A Mixed Bag, but Rightfully So
While it’s my preference to have books on writing be done by one writer with clear examples and exercises, Scott Nicholson has managed to form a collection of essays by successful, charismatic writers, including himself, ranging from personal anecdotes to tips dealing with the art, craft, and business of writing.
I only found one article that was contradictory and not as much in line with the rest of the essay, but other than that, having multiple authors means multiple opinions. It wouldn’t be fair of me to expect them all to mesh, and it’s actually better that they don’t. It allows for multiple opinions and viewpoints in the writing process, which acknowledges that there is no one true way of writing by virtue of there being so many kinds of books being written as we speak. Nicholson acknowledges this at the Afterword, by telling readers to “take the advice that works and leave the rest” that doesn’t, which shows that he’s thought deeply about how this book is presented. And for that, I respect him.

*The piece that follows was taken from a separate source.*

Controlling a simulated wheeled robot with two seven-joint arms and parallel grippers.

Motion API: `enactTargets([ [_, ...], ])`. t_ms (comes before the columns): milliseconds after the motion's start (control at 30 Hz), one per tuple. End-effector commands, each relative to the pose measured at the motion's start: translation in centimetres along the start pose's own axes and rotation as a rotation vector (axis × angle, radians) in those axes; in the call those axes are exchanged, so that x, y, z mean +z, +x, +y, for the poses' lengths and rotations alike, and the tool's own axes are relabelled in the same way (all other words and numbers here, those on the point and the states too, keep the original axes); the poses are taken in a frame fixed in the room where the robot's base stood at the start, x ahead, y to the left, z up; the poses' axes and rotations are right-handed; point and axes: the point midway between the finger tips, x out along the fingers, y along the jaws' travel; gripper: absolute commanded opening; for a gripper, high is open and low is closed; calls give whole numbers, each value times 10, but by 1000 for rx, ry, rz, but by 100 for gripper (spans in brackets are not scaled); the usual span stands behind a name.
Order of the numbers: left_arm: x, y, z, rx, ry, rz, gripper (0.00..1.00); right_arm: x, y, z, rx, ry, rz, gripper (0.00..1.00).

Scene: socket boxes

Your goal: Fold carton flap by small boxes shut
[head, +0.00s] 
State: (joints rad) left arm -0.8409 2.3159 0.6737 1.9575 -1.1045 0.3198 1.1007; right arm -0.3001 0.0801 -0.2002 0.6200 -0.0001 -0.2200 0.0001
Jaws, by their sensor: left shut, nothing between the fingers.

I wouldn’t consider this one a “must-have” if you’re a reader that studies by looking at topics in depth, but I wouldn’t consider it a complete waste of time either. I think Write Good or Die has worthy information about the art, craft, and business of writing to get a beginning writer fired up and informed or an advanced writer thinking of trying something new in the “Art” or “Craft” sections. Though, I can see this being geared more toward the unpublished, beginning writer than anyone else. Also, last I checked, the Kindle version is free, so if you get it, you have nothing but time to lose, and bits of tips and information to gain.